Lately, Richard Fischer of the Dallas Fed has called upon Mr. Bernanke to end QE2 right away. Oil, precious metals and food prices are soaring. Overall, the pressure on Mr. Bernanke to end quantitive easing is growing. However, although the pressure is mounting on the Fed to end quantitive easing, this outcome is not likely. More likely is that the Fed will stop QE2 temporarily in order to test how the equity and bond markets will react. And if the markets will start to correct, he will probably resume QE.
There are a few reasons for that: First, QE1 ended at the first quarter of 2010. Not long after (as can be seen from the chart below) the S&P 500 peaked. The S&P 500 has declined by about 16%. At the end of August 2010, Mr. Bernanke hinted he will start QE2. This announcement pretty much marked the end of the correction. It’s interesting to note that the only time since the beginning of QE that the S&P 500 had a meaningful correction is when the Fed stopped QE1.
From the chart below, you can see there is a high correlation between the expansion of the Fed’s balance sheet and the rise of the S&P 500. (According to David Rosenberg, there is an 88% correlation). This leads to the adding up that the current rally can be mostly contributed to the excessive liquidity. As Marc Faber said "When money is being printed every thing will go up." Therefore, this leads to the conclusion that the Fed will have to continue to support the market in order to avoid a crash in the equity markets.

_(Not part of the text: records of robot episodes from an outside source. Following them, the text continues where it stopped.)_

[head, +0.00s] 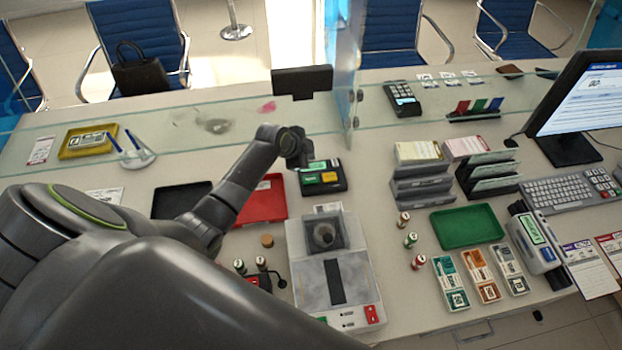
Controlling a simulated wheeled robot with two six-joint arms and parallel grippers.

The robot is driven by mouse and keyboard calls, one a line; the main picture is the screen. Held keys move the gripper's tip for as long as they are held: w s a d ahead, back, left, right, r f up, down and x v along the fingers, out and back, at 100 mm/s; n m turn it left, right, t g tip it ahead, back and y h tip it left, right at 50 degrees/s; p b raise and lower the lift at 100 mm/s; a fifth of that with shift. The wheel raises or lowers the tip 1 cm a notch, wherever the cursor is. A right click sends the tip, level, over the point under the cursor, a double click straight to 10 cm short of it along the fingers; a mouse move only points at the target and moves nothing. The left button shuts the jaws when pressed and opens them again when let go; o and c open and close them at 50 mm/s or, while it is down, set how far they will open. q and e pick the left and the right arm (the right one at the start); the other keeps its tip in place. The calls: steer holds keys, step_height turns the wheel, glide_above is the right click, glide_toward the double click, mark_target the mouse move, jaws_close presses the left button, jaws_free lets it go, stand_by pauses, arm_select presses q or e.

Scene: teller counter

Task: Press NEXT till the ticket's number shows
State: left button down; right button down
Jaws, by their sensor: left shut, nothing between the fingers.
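A black button box (338,187) with a green key and a yellow key lies on the counter just left of the middle. Its key labels are too small to read. My left gripper (303,163) is shut and empty at the box's far left edge, close to the green key; I cannot tell whether it touches. A dark display panel (302,80) stands behind the glass, with no number visible on it. A white slip (40,151) lies at the far left and another printed slip (104,196) lies nearer; I cannot read either. My right gripper is out of view.
A red tray (262,205) and a black tray (180,200) lie beside my left arm. A grey machine (358,279) stands in front of the box. Glass screens (350,100) cross the counter. A green tray (467,226), stamps and a keyboard (570,190) are to the right.

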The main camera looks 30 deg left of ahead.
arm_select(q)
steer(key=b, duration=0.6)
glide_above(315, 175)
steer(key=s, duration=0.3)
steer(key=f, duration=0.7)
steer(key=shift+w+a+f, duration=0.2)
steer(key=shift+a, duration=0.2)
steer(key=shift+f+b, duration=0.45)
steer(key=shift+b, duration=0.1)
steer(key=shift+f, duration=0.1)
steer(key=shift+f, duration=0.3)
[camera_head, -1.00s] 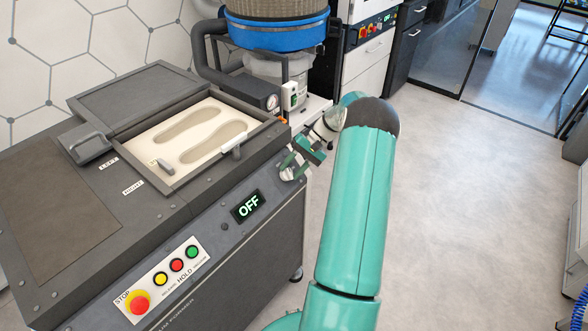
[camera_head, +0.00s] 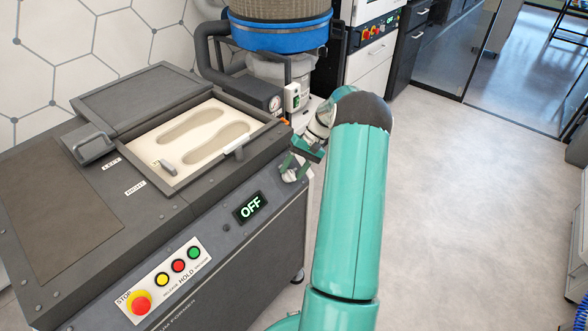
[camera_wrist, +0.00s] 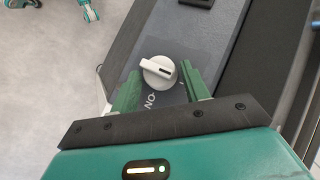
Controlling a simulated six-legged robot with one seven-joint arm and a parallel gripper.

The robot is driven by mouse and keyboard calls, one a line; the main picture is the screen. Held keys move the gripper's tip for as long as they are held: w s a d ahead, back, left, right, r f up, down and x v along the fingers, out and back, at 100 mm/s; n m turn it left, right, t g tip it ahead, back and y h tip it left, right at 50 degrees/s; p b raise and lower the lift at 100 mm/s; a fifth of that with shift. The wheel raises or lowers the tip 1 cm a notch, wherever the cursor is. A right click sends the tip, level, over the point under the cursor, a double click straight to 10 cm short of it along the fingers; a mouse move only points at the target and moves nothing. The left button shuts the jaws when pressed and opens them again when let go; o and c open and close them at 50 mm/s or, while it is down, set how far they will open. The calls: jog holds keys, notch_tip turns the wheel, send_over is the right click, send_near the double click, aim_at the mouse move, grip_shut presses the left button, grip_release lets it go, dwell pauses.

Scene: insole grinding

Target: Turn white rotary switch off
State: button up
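The white rotary switch (camera_wrist: 157,72) is a round knob with a raised bar and a dark line, on a grey panel in the wrist view. A label reading "ON", seen upside down, lies beside it on the panel. My gripper (camera_wrist: 160,71) is open, with one green finger on each side of the switch. I cannot tell whether the fingers touch it. In the head view my gripper (camera_head: 304,158) is at the right end of the grey machine's front, where the switch is not clearly visible.
The grey machine (camera_head: 60,200) has a display (camera_head: 250,206) reading "OFF". A red stop button (camera_head: 139,302) and several coloured buttons are lower on its front. A tray (camera_head: 178,176) with insole shapes is on top. Open floor (camera_head: 450,200) lies to the right.

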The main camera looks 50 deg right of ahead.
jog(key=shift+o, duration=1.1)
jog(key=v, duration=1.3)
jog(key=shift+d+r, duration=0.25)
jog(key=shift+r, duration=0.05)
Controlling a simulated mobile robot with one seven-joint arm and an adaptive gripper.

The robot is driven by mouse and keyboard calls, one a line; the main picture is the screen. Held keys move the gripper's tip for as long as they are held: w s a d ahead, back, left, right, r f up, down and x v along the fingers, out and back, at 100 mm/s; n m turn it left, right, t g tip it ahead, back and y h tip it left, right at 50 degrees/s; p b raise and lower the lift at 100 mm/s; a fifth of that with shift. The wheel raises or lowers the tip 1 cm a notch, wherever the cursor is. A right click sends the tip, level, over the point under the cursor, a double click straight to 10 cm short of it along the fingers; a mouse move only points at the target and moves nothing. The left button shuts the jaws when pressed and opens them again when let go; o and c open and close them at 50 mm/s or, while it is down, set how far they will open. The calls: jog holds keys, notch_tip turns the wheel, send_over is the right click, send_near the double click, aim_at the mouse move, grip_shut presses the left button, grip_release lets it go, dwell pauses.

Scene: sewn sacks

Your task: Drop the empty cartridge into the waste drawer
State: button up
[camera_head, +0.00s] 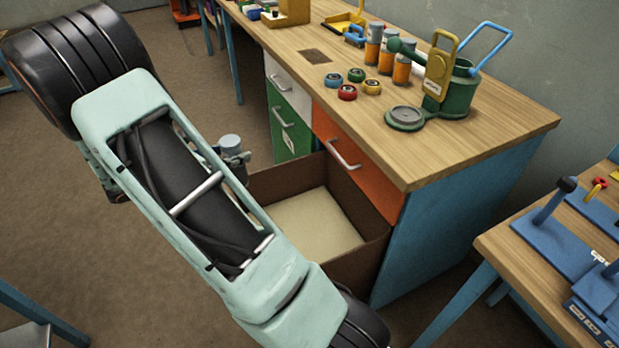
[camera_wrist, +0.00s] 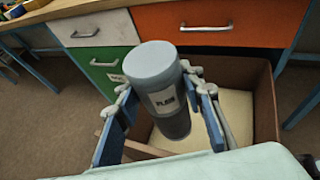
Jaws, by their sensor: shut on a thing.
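The cartridge (camera_wrist: 160,92) is a grey cylinder with a lighter grey cap and a printed label. My gripper (camera_wrist: 168,108) is shut on its sides and holds it up. The cartridge's grey top also shows in the head view (camera_head: 230,142), beside my arm, which hides most of my gripper (camera_head: 238,158). The open drawer (camera_wrist: 265,100) is a brown box with a pale bottom. It stands pulled out below the orange front, also in the head view (camera_head: 345,268), and looks empty where visible. In the wrist view the cartridge overlaps the drawer's left part; its height above the drawer is unclear.
The wooden workbench (camera_head: 470,125) carries orange cartridges (camera_head: 402,68), several coloured rings (camera_head: 347,92) and a green pot (camera_head: 458,95). A shut green drawer (camera_head: 290,122) is left of the open one. A second table (camera_head: 500,245) stands at the right.

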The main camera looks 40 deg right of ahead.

The second reason is mostly political. If the market will start to correct after QE2 is ended, two things will happen: (1) The political pressure on the Fed to resume quantitive easing in order to "save" the equity markets will grow; (2) As the market corrects, the Fed will have an excuse to continue with QE, after which it will be harder to blame the Fed for continuing QE for no reason.
Thirdly, the Fed is the biggest purchaser of Treasury Bonds. If the Fed will stop the purchases of Treasury Bonds, they’re risking an interest rate spike, which as a result will make mortgages less serviceable (which will put additional pressure on the housing market), and will make the U.S debt compound at an even faster rate.
Lastly, the only way the U.S. government can "solve" their debt problem is by inflating it away (outright default is unlikely because of political reasons). If the Fed will keep inflation high, and as a result devalue the USD, this then makes the debt more serviceable.
To sum up, the Fed has no other option but to continue with quantitive easing. However, that will probably not happen right away. After the markets will start to correct and interest rates rise, only then the Fed will probably announce the continuation of QE.